## Begin Record set

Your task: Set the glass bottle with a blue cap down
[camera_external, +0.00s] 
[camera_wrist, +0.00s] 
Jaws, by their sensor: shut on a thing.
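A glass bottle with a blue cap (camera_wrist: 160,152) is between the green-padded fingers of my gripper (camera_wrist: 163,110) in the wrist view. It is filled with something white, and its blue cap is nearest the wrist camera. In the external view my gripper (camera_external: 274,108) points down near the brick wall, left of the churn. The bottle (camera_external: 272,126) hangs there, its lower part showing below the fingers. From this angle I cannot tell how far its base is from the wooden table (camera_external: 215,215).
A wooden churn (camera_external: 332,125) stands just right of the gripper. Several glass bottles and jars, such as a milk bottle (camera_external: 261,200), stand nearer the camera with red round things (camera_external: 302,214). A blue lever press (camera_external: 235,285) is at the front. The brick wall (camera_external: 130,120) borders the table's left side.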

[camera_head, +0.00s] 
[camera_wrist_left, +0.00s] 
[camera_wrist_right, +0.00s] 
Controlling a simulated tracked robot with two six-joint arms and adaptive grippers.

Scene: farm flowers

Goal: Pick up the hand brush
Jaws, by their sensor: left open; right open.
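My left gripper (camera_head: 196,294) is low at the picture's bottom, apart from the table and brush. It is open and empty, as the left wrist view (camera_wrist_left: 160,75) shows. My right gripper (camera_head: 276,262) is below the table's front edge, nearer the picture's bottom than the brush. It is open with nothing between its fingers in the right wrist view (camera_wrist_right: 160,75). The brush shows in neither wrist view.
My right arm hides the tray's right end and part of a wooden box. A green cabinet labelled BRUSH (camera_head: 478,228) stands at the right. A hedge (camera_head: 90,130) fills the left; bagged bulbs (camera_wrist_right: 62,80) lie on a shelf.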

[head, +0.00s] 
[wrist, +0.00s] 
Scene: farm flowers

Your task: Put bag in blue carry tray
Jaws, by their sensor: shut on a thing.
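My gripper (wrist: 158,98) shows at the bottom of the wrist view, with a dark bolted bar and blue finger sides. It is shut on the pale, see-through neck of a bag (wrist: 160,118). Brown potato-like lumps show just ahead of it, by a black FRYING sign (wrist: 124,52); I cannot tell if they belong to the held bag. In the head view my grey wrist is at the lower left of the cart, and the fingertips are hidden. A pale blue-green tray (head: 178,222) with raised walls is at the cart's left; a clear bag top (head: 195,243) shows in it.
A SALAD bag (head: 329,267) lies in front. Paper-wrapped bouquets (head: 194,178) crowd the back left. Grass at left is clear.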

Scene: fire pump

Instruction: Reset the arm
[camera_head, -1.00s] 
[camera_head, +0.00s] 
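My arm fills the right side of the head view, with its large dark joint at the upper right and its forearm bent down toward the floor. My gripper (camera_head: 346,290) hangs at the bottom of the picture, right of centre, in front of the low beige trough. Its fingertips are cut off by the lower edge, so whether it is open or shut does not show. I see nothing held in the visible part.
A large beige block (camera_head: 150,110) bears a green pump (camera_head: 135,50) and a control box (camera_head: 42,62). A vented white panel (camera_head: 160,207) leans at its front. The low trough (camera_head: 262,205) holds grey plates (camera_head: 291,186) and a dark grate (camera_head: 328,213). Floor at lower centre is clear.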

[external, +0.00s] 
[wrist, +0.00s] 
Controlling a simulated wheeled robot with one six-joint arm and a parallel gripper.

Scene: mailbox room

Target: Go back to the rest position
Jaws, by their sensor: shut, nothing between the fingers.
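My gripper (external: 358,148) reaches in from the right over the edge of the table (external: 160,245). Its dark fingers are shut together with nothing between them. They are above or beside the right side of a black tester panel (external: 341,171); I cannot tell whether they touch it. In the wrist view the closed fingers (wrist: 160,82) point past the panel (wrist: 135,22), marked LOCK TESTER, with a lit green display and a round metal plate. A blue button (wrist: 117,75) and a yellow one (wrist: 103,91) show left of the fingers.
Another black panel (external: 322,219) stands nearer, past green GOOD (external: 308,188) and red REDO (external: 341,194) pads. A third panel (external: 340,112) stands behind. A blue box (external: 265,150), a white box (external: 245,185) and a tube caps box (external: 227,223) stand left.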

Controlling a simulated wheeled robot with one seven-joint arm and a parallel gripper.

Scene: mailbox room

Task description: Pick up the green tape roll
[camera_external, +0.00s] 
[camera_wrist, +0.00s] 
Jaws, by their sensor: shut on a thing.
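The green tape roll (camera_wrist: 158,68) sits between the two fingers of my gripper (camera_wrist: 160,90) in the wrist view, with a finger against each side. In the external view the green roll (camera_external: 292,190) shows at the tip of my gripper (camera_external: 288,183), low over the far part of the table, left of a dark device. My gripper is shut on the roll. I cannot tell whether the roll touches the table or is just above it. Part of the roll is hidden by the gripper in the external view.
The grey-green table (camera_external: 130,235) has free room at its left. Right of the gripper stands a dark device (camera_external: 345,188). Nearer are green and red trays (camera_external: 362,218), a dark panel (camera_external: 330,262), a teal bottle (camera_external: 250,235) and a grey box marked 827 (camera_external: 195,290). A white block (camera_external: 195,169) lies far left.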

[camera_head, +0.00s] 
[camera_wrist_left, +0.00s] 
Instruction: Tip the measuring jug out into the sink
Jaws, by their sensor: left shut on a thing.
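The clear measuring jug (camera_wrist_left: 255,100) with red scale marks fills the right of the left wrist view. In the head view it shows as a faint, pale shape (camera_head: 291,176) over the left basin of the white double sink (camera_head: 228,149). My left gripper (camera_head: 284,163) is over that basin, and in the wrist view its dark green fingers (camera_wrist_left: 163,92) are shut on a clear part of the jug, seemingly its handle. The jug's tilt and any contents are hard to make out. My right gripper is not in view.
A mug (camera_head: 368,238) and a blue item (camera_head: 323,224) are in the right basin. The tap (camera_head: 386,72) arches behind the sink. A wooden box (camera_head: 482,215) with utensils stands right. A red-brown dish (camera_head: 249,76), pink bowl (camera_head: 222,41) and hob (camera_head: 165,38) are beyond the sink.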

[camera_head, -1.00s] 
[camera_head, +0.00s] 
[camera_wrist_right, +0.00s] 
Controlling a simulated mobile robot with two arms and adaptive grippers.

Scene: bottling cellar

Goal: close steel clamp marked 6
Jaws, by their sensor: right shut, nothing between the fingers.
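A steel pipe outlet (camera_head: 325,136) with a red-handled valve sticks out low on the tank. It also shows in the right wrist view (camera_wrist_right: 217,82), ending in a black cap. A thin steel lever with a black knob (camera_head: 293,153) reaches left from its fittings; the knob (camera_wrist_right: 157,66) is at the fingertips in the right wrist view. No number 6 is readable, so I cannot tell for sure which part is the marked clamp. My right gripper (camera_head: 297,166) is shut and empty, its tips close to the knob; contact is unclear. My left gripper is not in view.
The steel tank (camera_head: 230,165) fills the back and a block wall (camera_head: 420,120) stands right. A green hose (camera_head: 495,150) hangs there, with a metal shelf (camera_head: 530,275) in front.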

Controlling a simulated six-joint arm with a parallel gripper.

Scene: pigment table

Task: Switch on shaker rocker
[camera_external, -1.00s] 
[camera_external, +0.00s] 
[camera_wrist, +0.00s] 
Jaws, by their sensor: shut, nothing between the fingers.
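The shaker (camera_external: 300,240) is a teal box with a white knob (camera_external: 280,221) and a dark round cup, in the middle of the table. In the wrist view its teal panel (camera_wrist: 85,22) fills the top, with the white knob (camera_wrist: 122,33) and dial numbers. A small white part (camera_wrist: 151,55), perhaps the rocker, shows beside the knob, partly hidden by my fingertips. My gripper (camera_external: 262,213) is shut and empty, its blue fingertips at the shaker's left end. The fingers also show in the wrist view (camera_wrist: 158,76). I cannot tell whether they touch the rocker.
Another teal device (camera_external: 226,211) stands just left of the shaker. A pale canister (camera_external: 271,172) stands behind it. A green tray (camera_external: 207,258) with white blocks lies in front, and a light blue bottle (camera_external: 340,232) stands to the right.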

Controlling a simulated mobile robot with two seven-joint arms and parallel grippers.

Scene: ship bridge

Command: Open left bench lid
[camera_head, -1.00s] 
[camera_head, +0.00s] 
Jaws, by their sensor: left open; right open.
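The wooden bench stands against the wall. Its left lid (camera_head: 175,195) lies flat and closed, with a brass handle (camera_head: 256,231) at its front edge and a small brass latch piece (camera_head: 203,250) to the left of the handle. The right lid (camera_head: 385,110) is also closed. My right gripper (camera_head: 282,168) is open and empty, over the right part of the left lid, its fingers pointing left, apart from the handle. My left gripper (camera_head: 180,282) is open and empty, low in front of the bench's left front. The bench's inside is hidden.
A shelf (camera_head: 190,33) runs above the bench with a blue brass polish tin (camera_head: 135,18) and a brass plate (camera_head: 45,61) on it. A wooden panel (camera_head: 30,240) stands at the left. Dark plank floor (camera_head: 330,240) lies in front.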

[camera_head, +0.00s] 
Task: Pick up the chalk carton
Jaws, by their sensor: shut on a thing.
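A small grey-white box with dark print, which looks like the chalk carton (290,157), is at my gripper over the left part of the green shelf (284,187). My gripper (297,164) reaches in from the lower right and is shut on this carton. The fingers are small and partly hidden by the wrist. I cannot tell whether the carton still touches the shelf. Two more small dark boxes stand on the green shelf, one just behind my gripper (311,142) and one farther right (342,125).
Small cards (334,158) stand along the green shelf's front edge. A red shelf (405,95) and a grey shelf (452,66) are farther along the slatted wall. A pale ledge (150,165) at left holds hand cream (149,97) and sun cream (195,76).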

## End Record set

__Stated problem__. Out of the data above, set down the lines from the one with "[external, +0.00s]" to the one with "Target: Go back to the rest position", both included, exactly as written and with no additions.

__Exercise answer__.
[external, +0.00s] 
[wrist, +0.00s] 
Controlling a simulated wheeled robot with one six-joint arm and a parallel gripper.

Scene: mailbox room

Target: Go back to the rest position

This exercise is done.